Can a constant magnetic field cause circular motion?

[schaefera]

So, I have an apparent paradox:

Consider a particle moving with constant velocity, v, along the x-axis.

It now enters a constant magnetic field with is parallel to the y-axis. So there is a force, F=q(vxB) which acts on it, and points in the positive z-direction at first, but then as the charge is accelerated, the force continues to rotate causing the point to moving along a circle in the planes parallel to the yz-plane, but it still moves at a constant speed in the x direction because no force acts on it in either the +x or -x direction.

So, the charge has been accelerated (and it now has velocity components moving in SHM (circles) in the y and z directions) meaning that its KE must have increased, since the x-component of velocity is unchanged... what could have done this work to cause the change in KE if the force can do no work since it is always perpendicular to the displacement?

We know this because F is perpendicular to v, and v points in the direction of an infinitesimal displacement...

Seems like a paradox to me!

 

[Dickfore]

Kinetic energy depends on the speed of the particle, which remains unchanged when the acceleration is perpendicular to the velocity vector. Thus, your conclusion that the kinetic energy is changed is wrong.

 

[schaefera]

But if it started out not moving in the y or z directions, and then suddenly it IS moving in those directions, it speed must have increased (it has accelerated!)

Acceleration perpendicular to velocity might not change the speed once it's been moving, but to start the particle moving in a circle it certainly does.

 

[Dickfore]

No, it does not. Also, if the initial velocity was in the x direction, and the magnetic field is in the y-direction, then the force, as well as the initial acceleration is in the z direction. Thus, the particle would move in the xz plane, perpendicular to the magnetic field.

 

[schaefera]

But it must-- consider it more quantitatively.

Initial velocity: <a, 0, 0>
Velocity JUST after entering field: <a, 0, c>
And clearly after a little bit of time there is a velocity component pointing in towards the middle of the circle...

So the velocity vector has increased in length, and speed must have increased.

 

[Dickfore]

But it must-- consider it more quantitatively.

Initial velocity: <a, 0, 0>
Velocity JUST after entering field: <a, 0, c>

This is wrong. The velocity JUST after entering the field must be the same as initial velocity, since velocity cannot change discontinuously by a finite acceleration.

 

[schaefera]

It's not changing discontinuously, obviously, it's changing according to how the force influences it! Initially after entering the field, it feels a force q*a*B (if a is the initial x-component of velocity and B is the magnitude of the field).

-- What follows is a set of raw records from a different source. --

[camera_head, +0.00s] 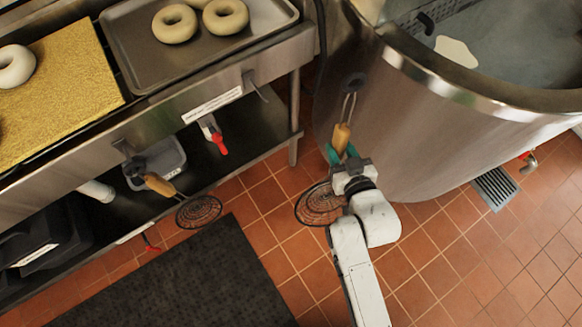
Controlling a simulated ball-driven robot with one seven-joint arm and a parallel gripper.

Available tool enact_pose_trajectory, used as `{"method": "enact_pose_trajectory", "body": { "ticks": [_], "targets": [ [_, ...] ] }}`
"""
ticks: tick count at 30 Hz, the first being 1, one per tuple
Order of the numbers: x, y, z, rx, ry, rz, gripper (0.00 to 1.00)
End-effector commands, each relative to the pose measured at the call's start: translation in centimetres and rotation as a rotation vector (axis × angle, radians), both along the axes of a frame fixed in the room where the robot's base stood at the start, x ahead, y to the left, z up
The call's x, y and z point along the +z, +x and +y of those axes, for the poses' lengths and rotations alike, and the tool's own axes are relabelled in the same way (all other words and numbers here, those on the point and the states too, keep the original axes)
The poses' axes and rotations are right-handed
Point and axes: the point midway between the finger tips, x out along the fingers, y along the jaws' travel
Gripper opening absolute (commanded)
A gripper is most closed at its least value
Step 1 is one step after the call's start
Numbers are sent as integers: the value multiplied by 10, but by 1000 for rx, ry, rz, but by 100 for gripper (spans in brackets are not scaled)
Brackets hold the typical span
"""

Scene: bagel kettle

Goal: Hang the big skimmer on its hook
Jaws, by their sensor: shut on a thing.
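A skimmer with a wooden handle (341,138) and a round dark wire basket (318,204) is in my gripper (343,158); I take it to be the big skimmer. My gripper is shut around the lower handle, by the kettle wall. The handle points up the picture, ending in a wire loop (349,106) near a dark round piece (354,83). I cannot tell whether they touch. A grey hook (254,86) projects from the steel table's front rail, right of a white label (212,105). Which hook belongs to the big skimmer is unclear.
A second skimmer (199,212) is at the table's front left, below a bracket (123,148). A red-handled tool (217,142) is at the rail. The large steel kettle (440,125) fills the upper right. Tiled floor (440,265) is clear beside a dark mat (190,285).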

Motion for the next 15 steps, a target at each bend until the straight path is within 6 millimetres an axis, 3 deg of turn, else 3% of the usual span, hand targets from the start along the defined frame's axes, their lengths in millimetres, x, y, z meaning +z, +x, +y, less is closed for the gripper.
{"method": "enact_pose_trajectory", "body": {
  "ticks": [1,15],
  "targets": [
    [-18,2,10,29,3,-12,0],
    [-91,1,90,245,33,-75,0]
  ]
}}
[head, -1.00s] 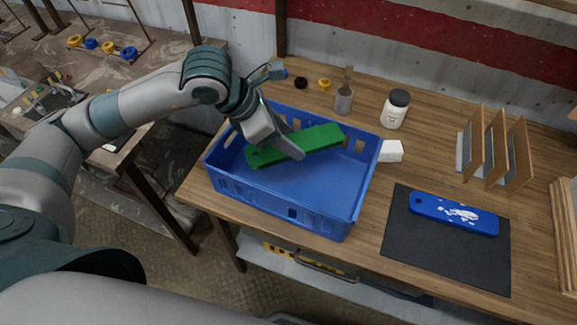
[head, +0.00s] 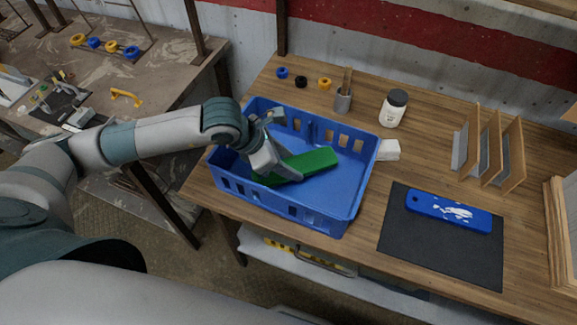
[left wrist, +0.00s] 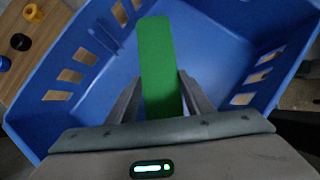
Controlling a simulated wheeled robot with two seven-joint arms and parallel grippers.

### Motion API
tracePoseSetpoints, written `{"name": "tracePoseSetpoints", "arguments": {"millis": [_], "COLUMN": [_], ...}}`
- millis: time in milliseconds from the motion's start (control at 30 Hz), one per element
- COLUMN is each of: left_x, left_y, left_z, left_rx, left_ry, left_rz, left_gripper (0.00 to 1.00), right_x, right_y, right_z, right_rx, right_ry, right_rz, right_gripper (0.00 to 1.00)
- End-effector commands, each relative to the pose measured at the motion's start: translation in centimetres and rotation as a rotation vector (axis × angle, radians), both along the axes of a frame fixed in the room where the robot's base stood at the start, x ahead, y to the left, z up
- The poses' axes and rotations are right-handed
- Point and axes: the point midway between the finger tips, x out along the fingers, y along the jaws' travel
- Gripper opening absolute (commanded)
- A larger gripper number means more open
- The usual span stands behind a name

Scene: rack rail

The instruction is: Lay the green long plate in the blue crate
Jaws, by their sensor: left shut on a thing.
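The green long plate (head: 315,161) is inside the blue crate (head: 325,214), low between its walls. My left gripper (head: 284,172) reaches into the crate from the left and is shut on the plate near its left end. In the left wrist view the plate (left wrist: 157,60) runs between the two fingers (left wrist: 163,95), with the crate floor (left wrist: 205,60) around it. I cannot tell whether the plate touches the floor. My right gripper is not in view.
A dark mat (head: 440,250) with a blue plate (head: 448,210) lies right of the crate. A white block (head: 389,150), a jar (head: 394,107), a brush cup (head: 343,102) and small rings (head: 325,83) stand behind. A wooden rack (head: 490,150) is at right.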

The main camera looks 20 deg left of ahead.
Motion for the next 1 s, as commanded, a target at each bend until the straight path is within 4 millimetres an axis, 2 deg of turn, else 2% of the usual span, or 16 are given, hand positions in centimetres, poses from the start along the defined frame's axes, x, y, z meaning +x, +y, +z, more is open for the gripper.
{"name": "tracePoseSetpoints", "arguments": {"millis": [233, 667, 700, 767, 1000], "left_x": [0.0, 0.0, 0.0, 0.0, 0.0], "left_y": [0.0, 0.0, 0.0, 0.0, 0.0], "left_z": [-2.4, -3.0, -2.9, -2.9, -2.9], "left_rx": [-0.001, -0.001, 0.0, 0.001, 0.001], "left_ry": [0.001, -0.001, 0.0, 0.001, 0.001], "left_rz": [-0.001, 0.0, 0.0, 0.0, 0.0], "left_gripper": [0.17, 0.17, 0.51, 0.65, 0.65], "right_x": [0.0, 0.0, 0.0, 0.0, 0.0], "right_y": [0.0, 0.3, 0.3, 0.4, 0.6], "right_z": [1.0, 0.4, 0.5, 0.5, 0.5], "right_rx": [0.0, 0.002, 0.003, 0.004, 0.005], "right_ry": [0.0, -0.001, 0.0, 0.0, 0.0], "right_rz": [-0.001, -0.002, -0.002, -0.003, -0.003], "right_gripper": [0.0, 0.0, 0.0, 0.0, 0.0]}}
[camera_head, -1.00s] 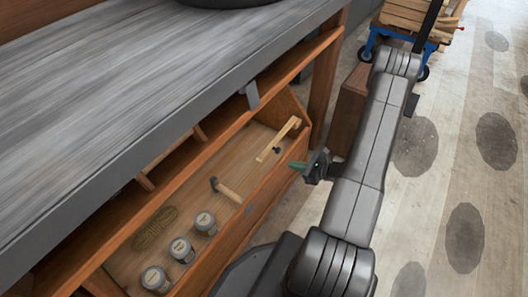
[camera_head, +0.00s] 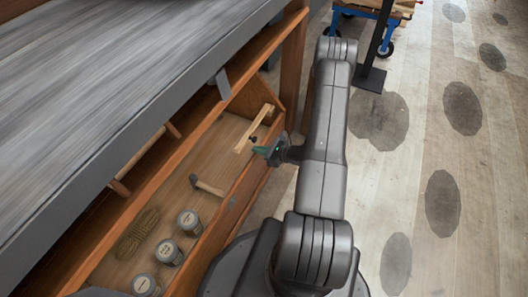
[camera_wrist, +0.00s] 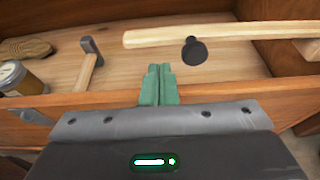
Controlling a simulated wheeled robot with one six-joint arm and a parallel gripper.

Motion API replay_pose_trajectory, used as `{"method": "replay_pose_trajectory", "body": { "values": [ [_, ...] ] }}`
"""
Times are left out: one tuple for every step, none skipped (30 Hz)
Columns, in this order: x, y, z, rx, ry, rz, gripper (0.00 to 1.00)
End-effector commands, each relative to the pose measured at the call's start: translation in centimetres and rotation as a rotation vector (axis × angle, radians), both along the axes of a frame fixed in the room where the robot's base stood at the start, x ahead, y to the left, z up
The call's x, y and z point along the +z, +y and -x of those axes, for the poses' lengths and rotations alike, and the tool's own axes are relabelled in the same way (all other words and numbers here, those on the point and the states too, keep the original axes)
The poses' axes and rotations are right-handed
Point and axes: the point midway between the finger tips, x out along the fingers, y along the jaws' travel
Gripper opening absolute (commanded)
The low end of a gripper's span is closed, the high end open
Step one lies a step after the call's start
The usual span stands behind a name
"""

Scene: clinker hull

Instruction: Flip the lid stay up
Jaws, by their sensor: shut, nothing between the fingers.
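A pale wooden bar (camera_head: 255,128) with a black knob, which looks like the lid stay, lies low at the far end of an open wooden chest (camera_head: 224,212). In the wrist view the bar (camera_wrist: 230,34) runs across the top right, and the black knob (camera_wrist: 194,51) sits just below it. My gripper (camera_head: 262,150) has green fingers and is shut and empty. In the wrist view its fingertips (camera_wrist: 160,68) reach over the chest's front wall, left of the knob and apart from it.
A hammer (camera_head: 207,185), several labelled jars (camera_head: 189,222) and coiled rope (camera_head: 138,233) lie in the chest. Open floor (camera_head: 405,190) lies to the right.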

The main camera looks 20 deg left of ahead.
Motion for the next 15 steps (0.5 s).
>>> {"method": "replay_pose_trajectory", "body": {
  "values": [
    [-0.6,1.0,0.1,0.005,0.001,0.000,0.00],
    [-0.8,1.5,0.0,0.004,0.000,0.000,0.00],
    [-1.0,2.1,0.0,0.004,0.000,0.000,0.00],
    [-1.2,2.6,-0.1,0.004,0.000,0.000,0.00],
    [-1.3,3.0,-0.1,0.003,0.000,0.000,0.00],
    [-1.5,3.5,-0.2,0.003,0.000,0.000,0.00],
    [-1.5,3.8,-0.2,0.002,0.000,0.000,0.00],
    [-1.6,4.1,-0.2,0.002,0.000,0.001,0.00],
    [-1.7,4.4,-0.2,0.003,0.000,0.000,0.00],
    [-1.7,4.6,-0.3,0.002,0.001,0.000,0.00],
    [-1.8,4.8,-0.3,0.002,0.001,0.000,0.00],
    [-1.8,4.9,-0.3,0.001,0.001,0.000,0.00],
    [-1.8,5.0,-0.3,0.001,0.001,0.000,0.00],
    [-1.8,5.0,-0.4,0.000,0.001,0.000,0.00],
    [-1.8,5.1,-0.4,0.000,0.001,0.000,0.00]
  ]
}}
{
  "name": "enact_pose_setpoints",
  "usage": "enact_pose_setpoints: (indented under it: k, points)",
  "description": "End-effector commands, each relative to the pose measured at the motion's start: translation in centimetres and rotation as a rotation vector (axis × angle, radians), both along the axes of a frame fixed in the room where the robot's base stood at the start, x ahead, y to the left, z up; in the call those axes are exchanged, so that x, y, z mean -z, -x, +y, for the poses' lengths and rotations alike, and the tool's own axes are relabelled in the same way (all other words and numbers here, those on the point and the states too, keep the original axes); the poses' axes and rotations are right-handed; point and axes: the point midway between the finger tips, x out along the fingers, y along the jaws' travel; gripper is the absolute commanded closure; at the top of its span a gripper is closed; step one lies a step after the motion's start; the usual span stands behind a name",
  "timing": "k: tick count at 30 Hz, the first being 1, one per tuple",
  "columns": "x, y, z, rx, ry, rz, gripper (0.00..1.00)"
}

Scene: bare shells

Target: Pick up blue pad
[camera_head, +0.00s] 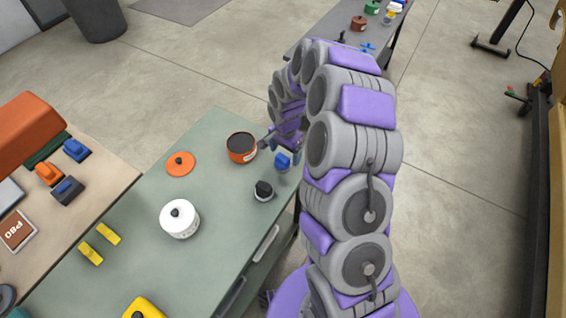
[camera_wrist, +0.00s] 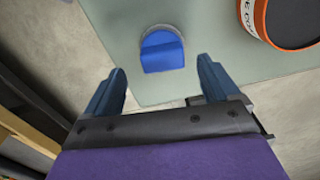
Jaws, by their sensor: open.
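The blue pad (camera_wrist: 162,54) lies on the green-grey table, near its edge, in the wrist view. It has a flat front face and a rounded back. In the head view the blue pad (camera_head: 282,161) is on the table beside my arm, partly hidden by it. My gripper (camera_wrist: 162,78) is open and empty, its two fingers pointing toward the pad with the pad ahead between their lines. In the head view my gripper (camera_head: 284,142) is mostly hidden by the arm. I cannot tell its height above the table.
An orange open can (camera_head: 241,148) stands close to the pad; it also shows in the wrist view (camera_wrist: 258,30). A black-topped jar (camera_head: 263,191), an orange lid (camera_head: 180,164), a white pot (camera_head: 180,219) and yellow blocks share the table. A wooden table (camera_head: 105,165) adjoins at left.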

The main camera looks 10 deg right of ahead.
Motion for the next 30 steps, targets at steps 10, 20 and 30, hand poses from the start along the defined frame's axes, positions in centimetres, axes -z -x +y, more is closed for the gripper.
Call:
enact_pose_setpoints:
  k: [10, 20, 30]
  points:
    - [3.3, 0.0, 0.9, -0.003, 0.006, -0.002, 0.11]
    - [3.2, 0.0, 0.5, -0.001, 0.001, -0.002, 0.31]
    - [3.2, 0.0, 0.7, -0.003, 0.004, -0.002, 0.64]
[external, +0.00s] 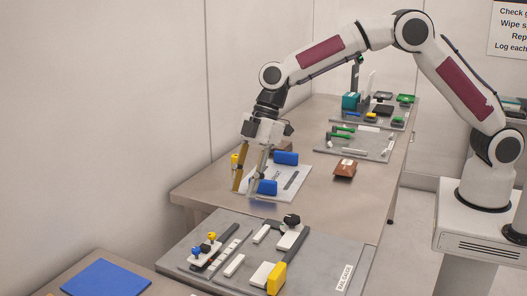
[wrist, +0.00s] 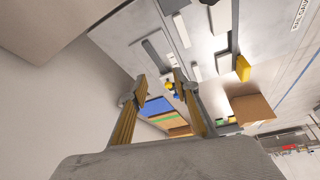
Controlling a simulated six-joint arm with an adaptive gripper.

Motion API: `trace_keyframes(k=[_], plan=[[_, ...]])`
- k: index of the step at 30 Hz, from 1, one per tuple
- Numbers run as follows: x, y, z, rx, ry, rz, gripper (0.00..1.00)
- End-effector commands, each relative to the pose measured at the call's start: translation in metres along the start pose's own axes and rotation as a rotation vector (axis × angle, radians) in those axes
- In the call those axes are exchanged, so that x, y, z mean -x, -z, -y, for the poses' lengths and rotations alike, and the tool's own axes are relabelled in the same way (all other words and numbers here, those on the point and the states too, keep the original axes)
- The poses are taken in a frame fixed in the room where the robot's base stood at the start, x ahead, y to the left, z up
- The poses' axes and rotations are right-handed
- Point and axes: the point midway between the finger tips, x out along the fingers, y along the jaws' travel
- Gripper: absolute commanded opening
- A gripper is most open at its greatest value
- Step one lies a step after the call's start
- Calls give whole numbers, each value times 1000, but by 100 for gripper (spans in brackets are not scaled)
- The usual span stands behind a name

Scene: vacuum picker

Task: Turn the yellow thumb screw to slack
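A small yellow knob (external: 211,236), which looks like the thumb screw, stands on a white block on the near grey board, beside a blue knob (external: 195,250). In the wrist view a small yellow knob (wrist: 169,85) shows between the fingers, beyond their tips, close to a blue one. My gripper (external: 246,190) is open, with gold-sided fingers pointing down over the white panel farther back, apart from the near board. Its two fingers also show in the wrist view (wrist: 160,82), with nothing held between them. Whether the screw is tight or slack cannot be told.
A white panel with blue blocks (external: 286,158) lies around my gripper. A black knob (external: 291,220) and a yellow block (external: 277,278) stand on the near board (external: 325,248). A brown block (external: 345,169) sits to the right. A blue mat (external: 105,277) lies at the front left.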

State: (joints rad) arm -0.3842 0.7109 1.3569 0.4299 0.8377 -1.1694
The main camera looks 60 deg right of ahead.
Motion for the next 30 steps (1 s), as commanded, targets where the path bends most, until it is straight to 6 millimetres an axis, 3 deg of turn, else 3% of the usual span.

So acceleration= (qaB)/m where m is its mass. So this acceleration will have caused an infinitesimal change in velocity which, for brevity's sake, I called c.

 

[schaefera]

But even if we only look at it qualitatively, for some time the particle moves in the x-direction at constant speed. Suddenly, the magnetic field turns on and it's moving (for an instant) in the x- and z-directions, and then for after that it is moving in some combination of the x and z directions in a circle of a plane parallel to the xz-plane.

 

[schaefera]

Wait, so maybe it's like this: it's moving in the x-direction, and when the magnetic field turns on it suddenly doubles back on itself in the shape of a circle and moves in that circle forever after? So you basically have "stopped it" in its tracks and made it move in a circle rather than forward like it had been.

Does this generalize if it had been moving in a different direction to start with (would it be making circles in some plane that isn't parallel to any of the coordinate planes)?

 

[schaefera]

Finally, if we know that the trajectory must satisfy both the magnetic force law and Newton's second law, is there any general way of solving the (vector) differential equation

F=q(vxB)=ma, where v, a, and B are all vectors?

So the open questions at this point are: (1) Does the magnetic field "stop" the forward motion of the particle and convert it into circular motion, doubling back on its original path for a little bit? (2) Is this a general result even in slanted planes? (3) Is there a general way to solve a vector differential equation like q(vxB)=ma?

 

[Couchyam]

(3) Fortunately, the differential equation you mentioned is linear (the sum of any two solutions is also a solution). In general, linear differential equations are very easy to solve. Guess an exponential solution (turn the differential equation into an algebraic equation), and then try to find all the solutions. It may be simpler to consider solutions unique up to changing reference frame, and you will need some linear algebra.
(2) This isn't a very well posed question. Obviously changing reference frames will cause the plane you were considering before to become "slanted". If you mean to ask, what happens when the magnetic field is not perpendicular to the motion, then you will answer this question by answering (3) above. The short answer is this: the component of the particle's velocity parallel to the magnetic field is constant.
(1) instantaneously the motion of the particle will be circular. In magnetostatics it will not double back tangent to its initial path, although it may intersect, because returning tangent to its initial path would require a time-dependent field.